THE EXERCISE >> List the lines of this listing that hold the word "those".

ENTRIES SUPPLIED >>
::::

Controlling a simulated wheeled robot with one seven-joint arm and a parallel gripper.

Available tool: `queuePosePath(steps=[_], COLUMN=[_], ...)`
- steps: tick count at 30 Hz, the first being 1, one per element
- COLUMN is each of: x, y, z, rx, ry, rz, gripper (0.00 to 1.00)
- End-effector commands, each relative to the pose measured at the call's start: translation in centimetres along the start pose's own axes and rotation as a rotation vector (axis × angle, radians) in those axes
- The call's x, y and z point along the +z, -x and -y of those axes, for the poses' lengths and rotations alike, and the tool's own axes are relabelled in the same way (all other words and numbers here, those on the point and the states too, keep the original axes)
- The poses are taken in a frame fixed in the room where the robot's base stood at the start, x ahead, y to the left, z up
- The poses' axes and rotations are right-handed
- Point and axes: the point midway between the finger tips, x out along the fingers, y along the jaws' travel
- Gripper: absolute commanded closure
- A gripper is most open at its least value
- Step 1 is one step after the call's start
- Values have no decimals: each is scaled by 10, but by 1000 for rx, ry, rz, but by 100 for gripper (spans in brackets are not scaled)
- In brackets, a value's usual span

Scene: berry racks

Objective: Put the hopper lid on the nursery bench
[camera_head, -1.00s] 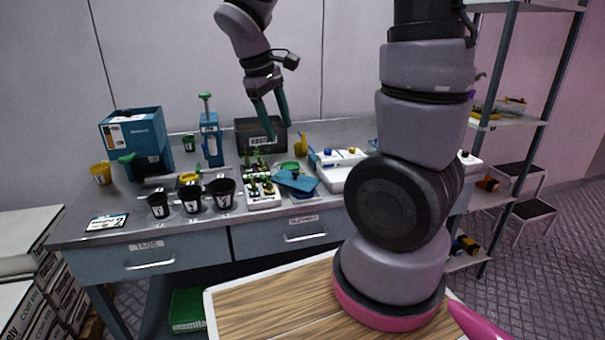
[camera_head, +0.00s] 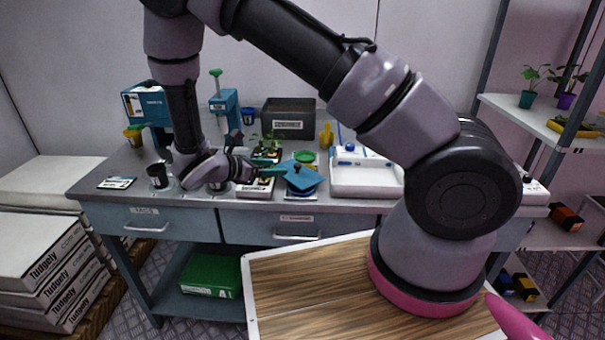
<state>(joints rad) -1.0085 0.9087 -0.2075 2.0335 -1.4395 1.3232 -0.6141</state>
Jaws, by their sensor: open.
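The blue lid (camera_head: 305,178) is a flat slab with a small dark knob. It sits at the front middle of the nursery bench (camera_head: 340,204), over a low stack whose lower parts I cannot make out. My gripper (camera_head: 276,171) is low over the bench, to the left of the lid, with its teal fingers pointing right toward the knob. It is open. Whether a finger touches the lid I cannot tell. My arm hides part of the bench's left side. The blue hopper machine (camera_head: 150,106) stands at the back left, partly behind my arm.
A dark bin (camera_head: 289,121) and a yellow cup (camera_head: 326,135) stand behind the lid. A white tray (camera_head: 365,178) stands close to its right. A black pot (camera_head: 158,176) and a label card (camera_head: 117,183) are at the front left. Shelves (camera_head: 560,135) stand at the right.

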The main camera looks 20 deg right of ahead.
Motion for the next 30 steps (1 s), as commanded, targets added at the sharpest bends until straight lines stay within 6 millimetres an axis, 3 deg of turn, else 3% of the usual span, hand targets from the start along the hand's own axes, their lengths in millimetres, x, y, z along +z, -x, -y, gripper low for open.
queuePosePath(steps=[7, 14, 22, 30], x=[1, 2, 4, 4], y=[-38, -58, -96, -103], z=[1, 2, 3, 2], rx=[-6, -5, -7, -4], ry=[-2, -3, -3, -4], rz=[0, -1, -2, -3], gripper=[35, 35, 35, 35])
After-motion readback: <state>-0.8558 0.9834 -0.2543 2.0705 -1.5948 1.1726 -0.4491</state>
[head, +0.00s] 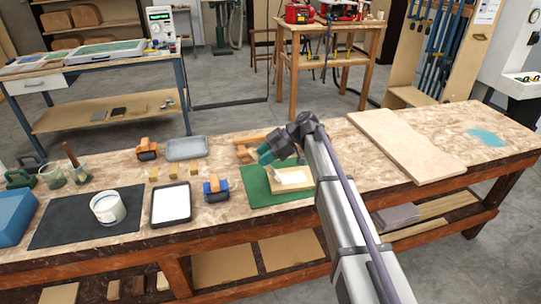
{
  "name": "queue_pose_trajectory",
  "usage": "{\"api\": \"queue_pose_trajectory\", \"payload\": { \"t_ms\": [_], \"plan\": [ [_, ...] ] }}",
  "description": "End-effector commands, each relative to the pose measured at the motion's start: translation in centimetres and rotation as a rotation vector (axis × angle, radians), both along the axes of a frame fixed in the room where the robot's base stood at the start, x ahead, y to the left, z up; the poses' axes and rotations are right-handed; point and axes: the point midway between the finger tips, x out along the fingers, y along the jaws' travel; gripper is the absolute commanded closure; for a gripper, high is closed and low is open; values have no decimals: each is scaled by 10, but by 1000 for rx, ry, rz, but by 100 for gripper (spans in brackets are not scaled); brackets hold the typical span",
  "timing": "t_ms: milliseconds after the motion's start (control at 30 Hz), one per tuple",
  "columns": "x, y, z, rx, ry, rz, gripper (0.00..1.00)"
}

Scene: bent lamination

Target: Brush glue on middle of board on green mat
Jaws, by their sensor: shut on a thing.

::::

THE RESULT >>
- End-effector commands, each relative to the pose measured at the call's start: translation in centimetres along the start pose's own axes and rotation as a rotation vector (axis × angle, radians) in those axes
- The call's x, y and z point along the +z, -x and -y of those axes, for the poses' lengths and rotations alike, and the tool's own axes are relabelled in the same way (all other words and numbers here, those on the point and the states too, keep the original axes)

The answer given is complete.